The district court in Illinois AGREED with Gonzales, that there was significant evidence that Madigan orchestrated the placement of additional Latino candidates on the ballot to hurt Gonzales. The district court simply determined that it didn’t care. From Courthouse News:
[U.S. District Judge Matthew Kennelly] found substantial support for Gonzales’ claims.
“A jury could reasonably conclude that individuals closely tied to Madigan’s campaign manager convinced Barboza and Rodriguez to enter the race — against Madigan. … This evidence supports a reasonable inference that Madigan authorized or at least was aware of the recruitment effort,” Kennelly wrote.
He continued: “A reasonable jury could find that Barboza and Rodriguez’s purported candidacies for Madigan’s office were orchestrated by Madigan’s associates, working on Madigan’s behalf.”
But Madigan’s dirty tricks were not a secret from voters. On the contrary, Gonzales’ campaign focused heavily on Madigan’s deceptive tactic: that Madigan placed sham candidates on the ballot in an effort to keep his seat.
“This publicity placed the alleged misconduct squarely within the political realm, enabling voters to rebuke Madigan by electing his challenger.

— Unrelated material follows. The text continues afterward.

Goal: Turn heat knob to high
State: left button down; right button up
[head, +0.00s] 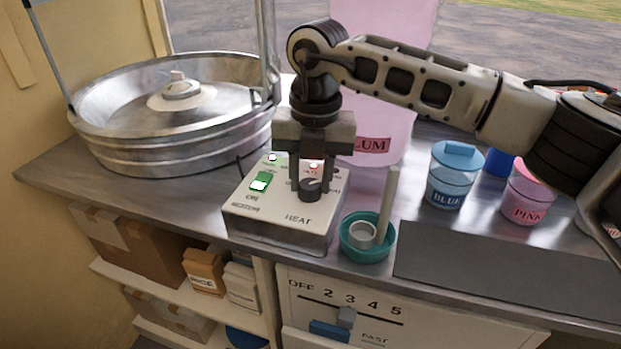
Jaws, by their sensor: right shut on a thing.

Instead, Madigan prevailed by a substantial margin,” Kennelly ruled.
I find this to be a consistent problem with judicial opinions about electoral integrity that I don’t like: courts refuse to punish electoral wrongdoing on the theory that voters knew about the wrongdoing when they went to the polls.
The “informed voting public” is a legal fiction. Voters are ill-informed. Even when you try to inform them, we live in a world choking on so much fake news that we can’t even agree on a common set of “facts.” Refusing to punish candidates or campaigns for electoral shenanigans is an INVITATION for unethical campaigners to engage in more shenanigans.
Michael Madigan didn’t even GET a primary challenger in 2018. Let me say that again: this 77-year-old white man who has been in office for 48 years and represents at district that is 70% Latino DIDN’T GET A PRIMARY CHALLENGER IN 2018 DURING A PROGRESSIVE WAVE YEAR! That’s not a fucking compliment. It’s an indication that the Chicago machine is still plenty strong enough to snuff out opposition. What the hell good is an informed voter if the system allows powerful incumbents to silence dissent? Or, as Agent Smith might say, what good is a phone call if you are unable to speak?
Chicago politicians have been doing this for a long, long time. Maybe next century courts will finally decide to do something about it, cause they’ve dropped the ball on the last two.
Dirty Tricks Don’t Change Illinois Election Result [Courthouse News Service]
Elie Mystal is the Executive Editor of Above the Law and a contributor at The Nation. He can be reached @ElieNYC on Twitter, or at elie@abovethelaw.com. He will resist.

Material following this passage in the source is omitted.